Théophile. J’approuve votre proposition. Voici le livre.

§ 1. Philalèthe. Je l’ai si bien lu que j’en ai retenu jusqu’aux expressions, que j’aurai soin de suivre. Ainsi je n’aurai point besoin de recourir au livre qu’en quelques rencontres, où nous le jugerons nécessaire. Nous parlerons premièrement de l’origine des idées ou Notions (livre 1), puis des différentes sortes d’idées (livre 2), et des mots qui servent à les exprimer (livre 3), enfin des connaissances et vérités qui en résultent (livre 4), et c’est cette dernière partie qui nous occupera le plus.
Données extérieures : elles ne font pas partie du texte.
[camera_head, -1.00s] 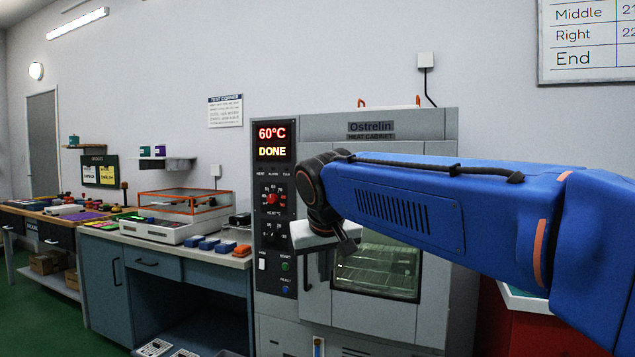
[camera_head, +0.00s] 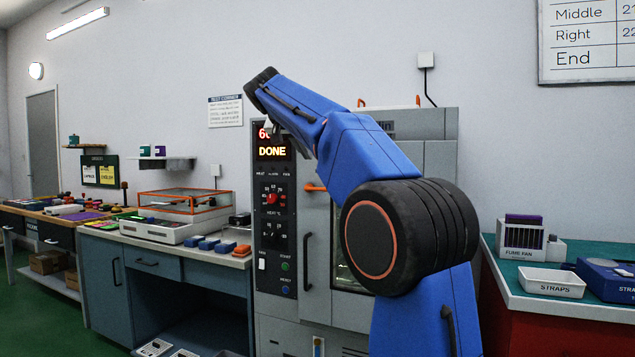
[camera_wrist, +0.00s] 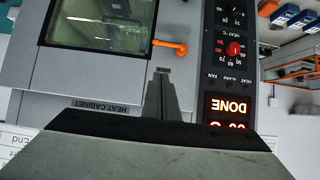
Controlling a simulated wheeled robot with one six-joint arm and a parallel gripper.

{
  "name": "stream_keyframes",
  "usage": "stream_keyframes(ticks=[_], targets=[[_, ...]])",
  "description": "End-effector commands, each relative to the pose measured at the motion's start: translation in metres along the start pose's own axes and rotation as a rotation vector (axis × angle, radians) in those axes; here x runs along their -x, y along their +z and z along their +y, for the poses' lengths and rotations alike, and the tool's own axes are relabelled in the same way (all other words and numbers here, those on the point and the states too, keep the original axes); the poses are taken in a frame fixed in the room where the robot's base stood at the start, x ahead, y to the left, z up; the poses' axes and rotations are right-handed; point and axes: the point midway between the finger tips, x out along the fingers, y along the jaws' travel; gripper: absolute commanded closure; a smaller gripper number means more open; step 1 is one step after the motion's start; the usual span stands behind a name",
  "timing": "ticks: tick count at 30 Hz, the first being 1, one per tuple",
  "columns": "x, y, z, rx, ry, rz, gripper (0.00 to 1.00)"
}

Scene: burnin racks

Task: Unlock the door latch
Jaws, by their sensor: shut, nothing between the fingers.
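The heat cabinet (camera_head: 440,165) stands against the wall, its panel reading DONE. In the wrist view, which is upside down, the latch (camera_wrist: 170,46) has a round end on the panel side and a bar reaching onto the door. My gripper (camera_wrist: 163,72) is shut and empty. Its tips appear close to the latch in that picture, with a gap between; the depth is unclear. In the head view my gripper is mostly hidden by my wrist.
A black vertical door handle (camera_head: 307,262) is below the latch. The control panel (camera_head: 273,215) with its red knob is just left. A bench with blue blocks (camera_head: 209,243) stands further left. A green-topped bench with a straps tray (camera_head: 551,283) is at right.

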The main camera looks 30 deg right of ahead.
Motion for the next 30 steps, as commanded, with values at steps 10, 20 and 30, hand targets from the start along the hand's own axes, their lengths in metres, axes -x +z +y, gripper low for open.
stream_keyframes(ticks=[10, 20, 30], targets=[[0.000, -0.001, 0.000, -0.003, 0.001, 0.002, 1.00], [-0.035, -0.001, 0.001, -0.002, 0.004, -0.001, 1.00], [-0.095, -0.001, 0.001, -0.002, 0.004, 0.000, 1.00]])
Quant à l’origine des idées, je crois avec cet auteur et quantité d’habiles gens, qu’il n’y en a point d’innées, non plus que de principes innés. Et pour réfuter l’erreur de ceux qui en admettent, il suffirait de montrer, comme il paraîtra dans la suite, qu’on n’en a point besoin, et que les hommes peuvent acquérir toutes leurs connaissances sans le secours d’aucune impression innée.
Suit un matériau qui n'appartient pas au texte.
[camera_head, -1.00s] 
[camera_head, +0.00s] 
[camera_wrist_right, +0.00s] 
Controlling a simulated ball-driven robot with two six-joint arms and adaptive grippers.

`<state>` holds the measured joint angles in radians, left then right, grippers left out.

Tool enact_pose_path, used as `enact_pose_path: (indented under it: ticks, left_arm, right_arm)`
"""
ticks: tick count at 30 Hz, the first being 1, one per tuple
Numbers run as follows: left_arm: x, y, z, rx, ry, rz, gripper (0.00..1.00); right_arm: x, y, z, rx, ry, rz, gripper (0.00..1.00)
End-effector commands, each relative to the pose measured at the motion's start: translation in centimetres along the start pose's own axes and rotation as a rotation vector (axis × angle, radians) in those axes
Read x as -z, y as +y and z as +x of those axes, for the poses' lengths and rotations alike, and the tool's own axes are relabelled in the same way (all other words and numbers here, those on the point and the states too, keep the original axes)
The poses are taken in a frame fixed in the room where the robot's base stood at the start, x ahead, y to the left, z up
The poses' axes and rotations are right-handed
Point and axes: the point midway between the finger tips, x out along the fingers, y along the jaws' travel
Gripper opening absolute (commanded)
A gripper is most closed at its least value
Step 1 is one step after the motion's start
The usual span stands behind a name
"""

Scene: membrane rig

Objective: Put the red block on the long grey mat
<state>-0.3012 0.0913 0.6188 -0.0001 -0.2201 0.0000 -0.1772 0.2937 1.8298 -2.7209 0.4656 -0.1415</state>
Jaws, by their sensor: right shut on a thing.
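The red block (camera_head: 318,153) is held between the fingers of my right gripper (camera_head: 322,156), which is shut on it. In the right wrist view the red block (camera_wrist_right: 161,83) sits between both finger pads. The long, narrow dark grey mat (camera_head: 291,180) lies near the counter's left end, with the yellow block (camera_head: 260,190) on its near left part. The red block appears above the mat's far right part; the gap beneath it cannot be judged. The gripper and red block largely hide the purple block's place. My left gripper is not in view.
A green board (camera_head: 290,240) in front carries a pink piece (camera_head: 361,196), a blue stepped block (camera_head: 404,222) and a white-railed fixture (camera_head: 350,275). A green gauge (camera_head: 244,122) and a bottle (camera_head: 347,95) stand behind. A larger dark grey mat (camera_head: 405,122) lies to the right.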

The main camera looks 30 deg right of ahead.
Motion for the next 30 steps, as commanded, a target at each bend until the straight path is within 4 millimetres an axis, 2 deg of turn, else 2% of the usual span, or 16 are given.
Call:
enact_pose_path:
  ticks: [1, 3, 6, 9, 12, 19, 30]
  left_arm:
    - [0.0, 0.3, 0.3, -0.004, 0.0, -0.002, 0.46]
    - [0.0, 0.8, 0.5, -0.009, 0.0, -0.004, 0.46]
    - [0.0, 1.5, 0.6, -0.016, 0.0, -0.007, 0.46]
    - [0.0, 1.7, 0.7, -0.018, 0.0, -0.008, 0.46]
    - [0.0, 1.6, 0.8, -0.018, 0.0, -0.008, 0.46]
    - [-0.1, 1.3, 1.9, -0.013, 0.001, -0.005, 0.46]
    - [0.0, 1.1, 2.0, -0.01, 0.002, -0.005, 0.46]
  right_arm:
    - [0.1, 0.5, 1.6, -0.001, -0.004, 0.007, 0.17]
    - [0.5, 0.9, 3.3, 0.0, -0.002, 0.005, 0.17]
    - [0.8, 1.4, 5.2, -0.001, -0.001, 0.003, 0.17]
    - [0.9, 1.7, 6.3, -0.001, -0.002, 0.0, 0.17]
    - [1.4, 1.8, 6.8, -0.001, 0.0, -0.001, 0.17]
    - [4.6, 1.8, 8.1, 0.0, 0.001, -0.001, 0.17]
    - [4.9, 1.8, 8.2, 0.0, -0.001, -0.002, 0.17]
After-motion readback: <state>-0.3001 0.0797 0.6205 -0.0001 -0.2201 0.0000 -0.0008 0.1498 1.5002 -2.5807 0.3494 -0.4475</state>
Théophile. Vous savez, Philalèthe, que je suis d’un autre sentiment depuis longtemps, que j’ai toujours été, comme je le suis encore, pour l’idée innée de Dieu, que M. Descartes a soutenue, et par conséquent pour d’autres idées innées et qui ne nous sauraient venir des sens. Maintenant je vais encore plus loin, en conformité du nouveau système, et je crois même que toutes les pensées et actions de notre âme viennent de son propre fonds, sans lui pouvoir être données par les sens, comme vous allez voir dans la suite. Mais à présent je mettrai cette recherche à part, et m’accommodant aux expressions reçues, puisque en effet elles sont bonnes et soutenables et qu’on peut dire dans un certain sens que les sens externes sont cause en partie de nos pensées, j’examinerai comment on doit dire à mon avis, encore dans le système commun (parlant de l’action des corps sur l’âme, comme les coperniciens parlent avec les autres hommes du mouvement du soleil, et avec fondement), qu’il y a des idées et des principes qui ne nous viennent point des sens, et que nous trouvons en nous sans les former, quoique les sens nous donnent occasion de nous en apercevoir. Je m’imagine que votre habile auteur a remarqué que sous le nom de principes innés on soutient souvent ses préjugés et qu’on veut s’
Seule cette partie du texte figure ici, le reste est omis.